Michael Phelps Hopes Mental Health Focus Can “Save a Life”
Michael Phelps Hopes Mental Health Focus Can “Save a Life”
Michael Phelps has kept busy since his swimming career ended for good after the 2016 Rio Olympics, and one of the most important focuses has been on mental health advocacy.
For all the Phelps, 37, accomplished in the water, he views his post-swimming work as similarly important.
“I’d rather have the opportunity to save a life than win another gold medal because this is way more important,” Phelps told AFP during an interview at the Sports Tomorrow forum in Paris. “We have lost way too many Olympic athletes to suicide. I don’t want to lose any more of my Olympic family members.”
Phelps first recognized signs of his depression in 2004, the year he won his first Olympic medals in Athens. He would go on to win 23 Olympic gold medals and 28 total, the most decorated Olympian in history. But that journey came with bumps, including well-publicized struggles with mental health and arrests for DUI.
In growing into an adulthood defined by more than his swimming excellence, he’s grappled with those issues very publicly. They’ve continued to be front and center as he’s moved into broadcasting and as he’s grown a family of three sons with his wife, Nicole. (When asked in Paris if he saw coaching in his future, Phelps said there was “zero chance,” though he didn’t say no to a potential official role in USA Swimming or FINA down the road, if offered.)
Phelps offered praise for how younger athletes, including gymnast Simone Biles at the Tokyo Olympics in 2021 and tennis star Naomi Osaka in the years since, have been so forthcoming about their mental-health challenges. (Other swimmers, including Caeleb Dressel, have been similarly open about what they’ve experienced.)
“I have to applaud Naomi,” Phelps said. “She went on her social media platform and expressed what she was going through in her own words. That’s not the easiest thing to do.
“If you look at Simone Biles, she had that happen to her at the largest moment in her career. It shows you how unexpected a mental health illness is. It can pop up like that. We need more and more people who are opening up to share to lower down these walls, these boundaries that people have built up.”

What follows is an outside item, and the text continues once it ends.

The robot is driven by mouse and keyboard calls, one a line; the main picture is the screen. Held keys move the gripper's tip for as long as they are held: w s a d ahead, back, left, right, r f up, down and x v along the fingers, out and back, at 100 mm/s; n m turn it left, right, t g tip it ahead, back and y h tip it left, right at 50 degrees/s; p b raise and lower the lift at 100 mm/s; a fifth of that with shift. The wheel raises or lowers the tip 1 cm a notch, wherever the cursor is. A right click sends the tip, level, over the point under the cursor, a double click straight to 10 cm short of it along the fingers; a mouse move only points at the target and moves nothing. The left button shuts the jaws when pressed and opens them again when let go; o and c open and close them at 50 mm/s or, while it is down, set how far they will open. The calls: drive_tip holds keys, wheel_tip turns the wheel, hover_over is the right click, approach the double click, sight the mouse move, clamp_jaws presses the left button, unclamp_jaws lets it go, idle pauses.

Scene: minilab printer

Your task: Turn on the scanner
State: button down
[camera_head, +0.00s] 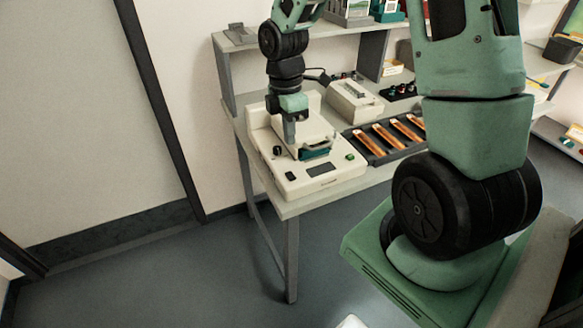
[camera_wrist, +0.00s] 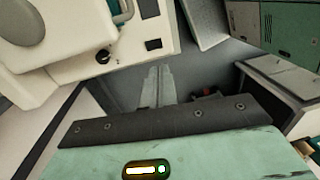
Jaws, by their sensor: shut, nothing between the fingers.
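The scanner (camera_head: 335,184) is a cream machine at the left end of the table. Its front panel has a black knob (camera_head: 277,151), a small black switch (camera_head: 290,176), a dark display (camera_head: 321,169) and a green button (camera_head: 350,156). My gripper (camera_head: 290,145) points down in front of the scanner's top in the head view and is shut and empty. In the wrist view the shut fingers (camera_wrist: 156,86) appear just off the panel edge. The knob (camera_wrist: 103,56) and the switch (camera_wrist: 153,44) show above them. I cannot tell whether the fingertips touch anything.
A teal part with a handle (camera_head: 316,148) sits on the scanner. A dark tray (camera_head: 375,152) with several orange strips lies to its right. Another cream device (camera_head: 354,101) stands behind. A shelf (camera_head: 225,65) runs along the back. The floor (camera_head: 230,270) in front is clear.

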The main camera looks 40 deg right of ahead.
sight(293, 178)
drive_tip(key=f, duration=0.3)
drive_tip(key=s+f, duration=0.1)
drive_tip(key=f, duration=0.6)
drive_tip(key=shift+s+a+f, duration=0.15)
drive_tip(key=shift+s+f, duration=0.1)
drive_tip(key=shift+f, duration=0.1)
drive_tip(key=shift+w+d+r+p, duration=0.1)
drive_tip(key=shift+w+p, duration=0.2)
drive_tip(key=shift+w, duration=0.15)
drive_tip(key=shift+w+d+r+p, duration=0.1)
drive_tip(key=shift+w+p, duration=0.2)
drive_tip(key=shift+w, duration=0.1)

Phelps says he still swims regularly. He also is careful to frame mental health as an ongoing challenge for him. It’s not something in his past that’s done and dusted, that he can say he conquered and moved on from, but rather a daily “balance” that requires constant vigilance and attention.
“This is going to be an ongoing journey that may never get solved,” he said. “Finding ways to be your authentic self. I swim, we’ve built a gym in our garage. I write a journal. We have a handful of tools that I can reach and use, that’s just because of the work we’ve done to get to this point.”